Le jour du dépassement, un indicateur efficace mais imprécis

Coupe rase dans le Morvan.

Jeudi 28 juillet, l’humanité a épuisé les ressources que la Terre génère en un an. Calculé par l’ONG Global Footprint Network, ce « jour du dépassement » est-il l’indicateur le plus pertinent pour penser les limites planétaires ?

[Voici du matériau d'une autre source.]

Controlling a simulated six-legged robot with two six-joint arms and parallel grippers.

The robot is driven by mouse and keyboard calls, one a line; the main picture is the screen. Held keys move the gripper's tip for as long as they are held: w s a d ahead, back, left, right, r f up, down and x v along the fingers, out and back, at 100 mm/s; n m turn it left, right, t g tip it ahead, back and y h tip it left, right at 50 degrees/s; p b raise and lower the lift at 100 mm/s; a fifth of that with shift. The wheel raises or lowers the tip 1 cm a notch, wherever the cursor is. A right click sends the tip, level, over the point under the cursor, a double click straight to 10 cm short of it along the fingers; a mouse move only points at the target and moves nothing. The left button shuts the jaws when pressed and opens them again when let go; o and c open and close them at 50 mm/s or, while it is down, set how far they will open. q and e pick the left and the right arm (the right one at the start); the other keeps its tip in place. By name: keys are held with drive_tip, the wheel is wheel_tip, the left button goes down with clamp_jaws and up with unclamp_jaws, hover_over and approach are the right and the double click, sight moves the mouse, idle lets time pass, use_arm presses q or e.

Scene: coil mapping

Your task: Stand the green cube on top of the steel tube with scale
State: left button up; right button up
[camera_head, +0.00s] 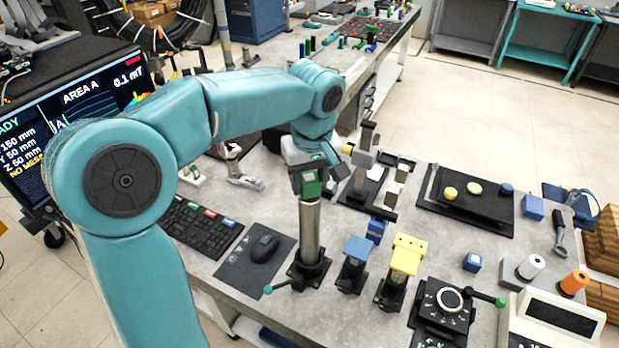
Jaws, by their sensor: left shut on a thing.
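My left arm reaches in from the left, and its left gripper (309,178) points down over the steel tube. The gripper is shut on the green cube (311,189), whose upper part is partly hidden by the jaws. The steel tube with scale (309,230) stands upright in a black base on the grey table. The cube is right at the tube's top end; I cannot tell whether it touches. My right gripper is not in view.
A blue-topped block (356,250) and a yellow-topped block (405,256) stand right of the tube. A black mouse (265,247) and keyboard (200,228) lie to its left. A grey post (364,150) stands behind. A black tray (466,205) with yellow discs lies further right.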

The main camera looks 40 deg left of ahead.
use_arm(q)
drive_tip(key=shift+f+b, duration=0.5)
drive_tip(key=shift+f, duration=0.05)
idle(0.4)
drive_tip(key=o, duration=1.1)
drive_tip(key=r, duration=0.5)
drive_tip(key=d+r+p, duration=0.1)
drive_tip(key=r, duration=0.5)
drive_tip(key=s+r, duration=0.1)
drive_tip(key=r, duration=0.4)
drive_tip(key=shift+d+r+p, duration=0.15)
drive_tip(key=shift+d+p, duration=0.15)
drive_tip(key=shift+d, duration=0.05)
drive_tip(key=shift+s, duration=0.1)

Cette année, le « jour du dépassement de la Terre » tombe jeudi 28 juillet, annoncent les ONG Global Footprint Network et le Fonds mondial pour la nature (WWF). Cet indicateur, calculé chaque année par le Global Footprint Network, marque la date à laquelle l’humanité a consommé toutes les ressources que la Terre peut générer en un an. Ainsi, durant les cinq mois qui restent à l’année 2022, nous vivrons à crédit, utilisant des ressources que la planète n’est plus en mesure de produire.

Depuis les années 1970, la tendance ne se dément pas : cette date ne cesse d’avancer. En 2022, le jour du dépassement arrive ainsi deux mois plus tôt qu’il y a vingt ans. Les seules accalmies correspondent aux crises économiques (années 1970, 2008) ou sanitaires (en 2020).

L’indicateur a l’avantage de mettre en avant les limites de notre planète, mais aussi le poids démesuré que font peser certains pays sur l’environnement. En France, par exemple, le jour du dépassement a eu lieu le 5 mai. Aux États-Unis, c’était le 13 mars.

Le concept d’empreinte écologique

Dire que le jour du dépassement marque le moment où l’humanité a consommé toutes les ressources que la Terre peut générer en un an, c’est la définition pour le grand public. En réalité, le calcul est plus complexe.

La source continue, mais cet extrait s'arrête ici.